Bottled water levy on cards for global sanitation
If we collected one cent for every litre of bottled water sold worldwide we could make massive progress towards achieving the United Nation’s global development goal on water and sanitation.
That's the concept behind the proposed Global Investment Fund for Water (GIFF Water), which has just received financial support for a feasibility study from the Rockefeller Foundation.
The micro-levy is the brainchild of founder of Duncan Goose, also founder of philanthropic business Global Ethics Limited, which owns the bottled water brand, One.
“We have tested the concept for a one cent per litre contribution from the global bottled water sector with bottlers, retailers, government and civil society, and have been delighted with the response so far,” he said.
“If we can harness a fraction of the money generated by bottled water and drinks – and work out how to use that money wisely – it could make a significant contribution to ensuring everyone has access to clean water and sanitation worldwide.”
The global bottled water industry is worth $157 billion dollars.

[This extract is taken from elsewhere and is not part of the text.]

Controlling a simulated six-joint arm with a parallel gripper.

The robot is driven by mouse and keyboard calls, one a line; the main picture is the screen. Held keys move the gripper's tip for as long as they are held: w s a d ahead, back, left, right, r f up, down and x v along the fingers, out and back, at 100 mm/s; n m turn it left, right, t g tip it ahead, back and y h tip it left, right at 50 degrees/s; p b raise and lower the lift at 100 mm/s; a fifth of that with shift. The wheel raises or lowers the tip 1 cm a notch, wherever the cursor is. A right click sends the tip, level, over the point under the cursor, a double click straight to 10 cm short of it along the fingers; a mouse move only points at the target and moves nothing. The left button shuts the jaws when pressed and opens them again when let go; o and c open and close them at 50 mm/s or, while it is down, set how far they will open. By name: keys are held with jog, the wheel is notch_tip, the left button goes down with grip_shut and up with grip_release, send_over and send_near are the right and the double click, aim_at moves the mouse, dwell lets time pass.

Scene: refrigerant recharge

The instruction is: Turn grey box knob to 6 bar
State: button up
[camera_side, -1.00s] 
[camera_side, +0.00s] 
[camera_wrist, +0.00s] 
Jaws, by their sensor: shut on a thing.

“By leveraging one cent per litre of bottled water sold, a Global Investment Fund for Water could create a fund in excess of $3 billion per annum, generating a substantive new financial resource to begin to fill the water financing gap,” GIFF Water wrote.
The lead consultant on the feasibility study is Oshun Partnership's Sarah Beeching, who has worked on global partnerships and innovative finance for nutrition, education and health.
“The question of financing for many global development challenges typically starts with the problem, and then tries to find innovative ways to raise the funds needed to address it,” she said.
“In contrast, this project begins with a potential revenue stream, and seeks the most impactful use for it.”
Ensuring the availability and sustainable management of water and sanitation for all is the sixth UN Sustainable Development Goal for 2030.
GIFF Water points to the 2014 UN-Water Global Analysis and Assessment of Sanitation and Drinking-water, which found that 80% of countries reported current levels of financing were insufficient to meet targets for drinking water and sanitation.